Copyright 2018 by Gary L. Pullman
In Dodge City: Wyatt
Earp, Bat Masterson, and the Wickedest Town in the American West,
Tom Clavin provides an informative, intriguing, and amusing account
of law as it was practiced by two of its most famous representatives
during their jurisdiction's most lawless times.
The
humor, although unexpected, fits the occasions of its use and is
effective in fetching a smile, a chuckle, and an occasional belly
laugh.
Clavin's
humor is typically drawn from the characters and situations he
describes. Occasionally, a witticism is subject to a couple of
interpretations. For example, in writing of the outlaw Sam Bass's
family, Clavin observes, “When he was a young child, both his
parents died, perhaps from exhaustion after having ten children”

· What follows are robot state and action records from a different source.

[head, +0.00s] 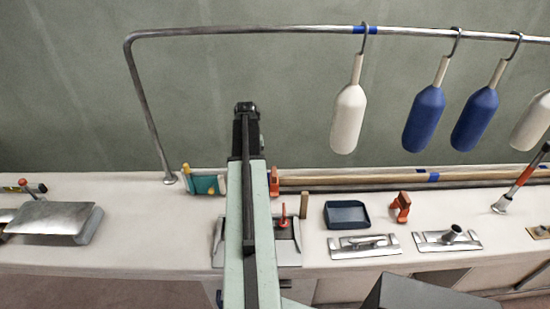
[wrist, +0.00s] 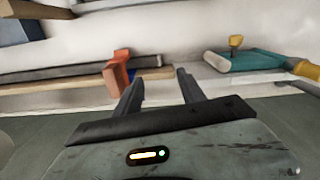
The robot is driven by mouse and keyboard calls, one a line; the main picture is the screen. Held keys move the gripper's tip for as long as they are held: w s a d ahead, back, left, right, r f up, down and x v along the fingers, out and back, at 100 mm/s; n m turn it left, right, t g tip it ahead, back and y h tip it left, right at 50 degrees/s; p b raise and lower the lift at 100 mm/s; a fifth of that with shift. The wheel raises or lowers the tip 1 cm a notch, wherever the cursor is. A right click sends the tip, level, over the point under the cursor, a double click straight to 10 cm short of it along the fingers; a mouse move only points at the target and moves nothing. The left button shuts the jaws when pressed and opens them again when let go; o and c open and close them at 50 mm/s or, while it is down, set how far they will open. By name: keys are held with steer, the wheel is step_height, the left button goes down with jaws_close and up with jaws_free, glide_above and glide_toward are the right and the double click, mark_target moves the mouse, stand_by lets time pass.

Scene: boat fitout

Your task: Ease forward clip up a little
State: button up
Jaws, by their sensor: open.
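An orange clip (head: 274,182) sits at the near end of the wooden pole (head: 350,179), just right of my arm in the head view. In the wrist view the clip (wrist: 118,70) is left of my gripper, around or against the pole, near a blue tape band. A second orange clip (head: 402,207) stands on the counter further right, apart from the pole. Which one is the forward clip is not marked. My gripper (wrist: 158,76) is open with nothing between its fingers. The left fingertip appears close to the clip; contact cannot be told. My arm hides the fingers in the head view.
White and blue fenders (head: 423,119) hang from the metal rail (head: 250,32) at right. A teal bundle (head: 205,185) lies left of my arm. A dark tray (head: 346,215), metal deck fittings (head: 365,245) and a red lever (head: 283,216) occupy the counter.

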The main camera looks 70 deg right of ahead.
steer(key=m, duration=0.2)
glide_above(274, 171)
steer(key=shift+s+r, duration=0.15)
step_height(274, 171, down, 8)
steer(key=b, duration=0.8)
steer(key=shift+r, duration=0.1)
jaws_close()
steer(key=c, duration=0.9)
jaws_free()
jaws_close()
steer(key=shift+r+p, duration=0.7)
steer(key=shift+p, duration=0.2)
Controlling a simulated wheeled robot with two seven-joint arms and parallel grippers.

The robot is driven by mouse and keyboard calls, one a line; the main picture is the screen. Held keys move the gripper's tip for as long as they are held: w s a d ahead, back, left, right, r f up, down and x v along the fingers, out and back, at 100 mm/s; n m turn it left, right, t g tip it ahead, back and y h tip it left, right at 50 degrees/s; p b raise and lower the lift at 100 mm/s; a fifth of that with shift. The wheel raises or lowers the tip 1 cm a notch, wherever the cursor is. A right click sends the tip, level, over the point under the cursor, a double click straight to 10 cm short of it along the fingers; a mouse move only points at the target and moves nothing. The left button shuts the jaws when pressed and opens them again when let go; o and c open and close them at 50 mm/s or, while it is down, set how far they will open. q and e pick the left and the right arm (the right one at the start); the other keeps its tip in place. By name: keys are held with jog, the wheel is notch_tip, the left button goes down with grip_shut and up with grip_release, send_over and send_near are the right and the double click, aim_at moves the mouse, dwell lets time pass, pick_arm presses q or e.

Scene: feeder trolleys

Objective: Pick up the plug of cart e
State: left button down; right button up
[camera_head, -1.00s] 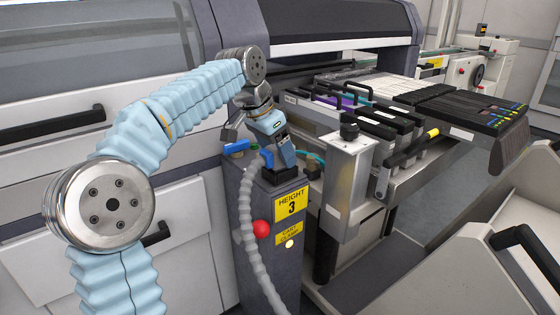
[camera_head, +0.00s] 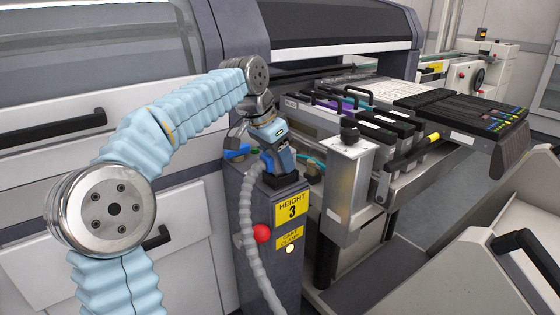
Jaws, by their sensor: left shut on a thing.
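My left gripper (camera_head: 279,163) points down at the top of the grey post with the yellow HEIGHT 3 label (camera_head: 292,207). Its fingers are shut on a dark block, the plug (camera_head: 286,181), at the post's top. The fingers cover much of the plug, and I cannot tell whether it is seated in the post or clear of it. A grey ribbed hose (camera_head: 247,215) runs up the post's left side to near the gripper. My right gripper is out of view.
A blue part (camera_head: 236,154) sits left of the gripper, and a red ball knob (camera_head: 262,234) is on the post. Right of it stands a metal bracket with a black knob (camera_head: 349,133), then the feeder cart (camera_head: 455,115). A white trolley with a black handle (camera_head: 522,245) is at lower right.

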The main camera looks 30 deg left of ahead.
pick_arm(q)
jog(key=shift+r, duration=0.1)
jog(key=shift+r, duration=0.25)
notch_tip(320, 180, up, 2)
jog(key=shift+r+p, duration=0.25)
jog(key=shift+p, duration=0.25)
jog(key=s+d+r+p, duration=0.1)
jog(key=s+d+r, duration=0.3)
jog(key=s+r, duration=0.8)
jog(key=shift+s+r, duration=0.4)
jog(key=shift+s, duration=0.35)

(167). Whether it was so much sex or the child rearing that followed
the brood's births depends on one's interpretation.
In
writing, earlier, of the dime novelist Edward Zane Carroll Judson,
who wrote authored 300 or more of these books under his pen name, Ned
Buntline, Clavin is at the top of his form, offering such wry remarks
as these (bold
added):
He
always referred to himself as “Colonel” because he was
photographed in Mathew Brady's studio wearing such a uniform, which
was as close to being an officer as he got (137).
He
was paid handsomely for giving lectures on temperance, often
delivering them while drunk (138).
He
had five children that he
knew about (138).
He
[Buffalo Bill Cody] met the author in Chicago and starred in a play
Buntline had written in only four hours (some
critics wondered what took so long)
. . . (138).
Clavin's
humor often results from his penchant for adding a descriptive phrase
that isn't strictly necessary, usually to the ends of his sentences,
as if they constitute an afterthought (see the bold
phrases in the examples above). In effect, the first parts of the
sentences act as the set-up, the second parts as the punchlines, or
“snappers,” as Mark Twain would have called them.
A
few other examples show that the device works well, despite
repetition, since the variety comes by way of the changing tipocs of
Clavin's wit (bold
added):
Both
[Colonel W. H. McCall and “a fellow named Wilson”] were drunk,
and they were taking turns trying to shoot a dog, seemingly
not concerned that they might also hit the yelping woman who owned
the dog (149).
Clavin's
account of the life and times of Wyatt and Bat exhibit other
techniques of humor as well.
In
one instance, the humor depends upon the reader's remembering some
intelligence about a certain Dirty Dave Rudabaugh that Clavin
delivers, as the set-up to his joke, several pages before the author
follows up with his punchline (bold
added):
He
earned the nickname naturally, by bathing infrequently and wearing
clothes that even by frontier standards were quite filthy (171).
.
. . Billy the Kid, Rudabaugh, and three others who had joined the
gang got away [from the gunfight that ensued a posse's arrival]. They
holed up in a cabin near Stinking
Springs, which had earned its name naturally, not thanks to Dirty
Dave (179).
The
gap between Clavin's set-up and punchline suggests that humor can be
delayed, if the reader or listener has a good memory for detail and
is attentive.
Occasionally,
Clavin allows the implications of his subjects' statements to effect
his humor. For example, in 1876, as deputy marshal of Dodge City,
Wyatt instituted three rules for his officers to follow, one of
which, despite its soundness, is made absurd by the self-serving
basis (bold
added):
.
. . Don't shoot to kill, because wounding a man usually disabled him
enough and he would
be worth more money that way
(134).
At least one of Clavin's humorous quips owes its effect
to a play on words (bold added):
[When president Hayes visited Dodge Cityin its heyday,
the stench of cowdung drove him back into his rfailroad car], leaving
Gnereal [William Tecumseh] Sherman and the [Kansas] governor to
soldier on as the speech continued (206).
Repeating selected quotations which are amusing in
themselves adds to Clavin's humorous presentation of facts (bold
added):
The only loaded gun was brandished by the [Dodge City
Cowboy Band] director, a man known as Professor Eastman, who used it
as a baton. When asked why a gun, eastman replied, “To kill the
first man who strikes a false note” (207).